In our vows, Joel and I promised to “never stop trying.” At the time, I knew this vow was important, but looking back on all the silly vows about “loving” and “cherishing” I now know that our vow to never stop trying is the single most important one we made. To never stop trying means to never stop choosing. Sure, we love each other. That’s easy. But choosing to stay married after a particularly tough Tuesday at work and a messy and exhausting dinner hour? That’s the hard part. That’s when the choice to stay is more powerful than the act of loving or cherishing.
Falling in love with Joel is the easiest thing I’ve done in my life. Choosing to stay there, that’s how you get to celebrate 50 year anniversaries. 4.5 down- 45.5 to go!

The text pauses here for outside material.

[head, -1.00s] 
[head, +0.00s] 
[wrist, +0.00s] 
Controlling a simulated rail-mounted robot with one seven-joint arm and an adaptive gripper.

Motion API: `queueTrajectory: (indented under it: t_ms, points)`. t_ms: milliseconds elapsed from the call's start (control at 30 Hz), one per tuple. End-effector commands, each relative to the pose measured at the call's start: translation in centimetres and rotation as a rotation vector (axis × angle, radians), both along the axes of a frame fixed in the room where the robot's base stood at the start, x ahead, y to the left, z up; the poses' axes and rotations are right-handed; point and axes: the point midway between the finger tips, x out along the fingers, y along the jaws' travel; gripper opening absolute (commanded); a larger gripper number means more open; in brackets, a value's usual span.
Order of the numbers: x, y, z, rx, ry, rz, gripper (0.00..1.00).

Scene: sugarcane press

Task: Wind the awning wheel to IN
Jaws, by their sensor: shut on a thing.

Here’s a little interview Joel and I did for our wedding for you to enjoy with special commentary on what 50 years of marriage should look like.
* Disclaimer: This blog is in no way insinuating that people should choose to stay in marriages that are abusive in ANYWAY. It also should not be taken as an oversimplification of the many choices that go into whether a marriage should continue. You deserve to be happy, at whatever cost. Above all else, choose you!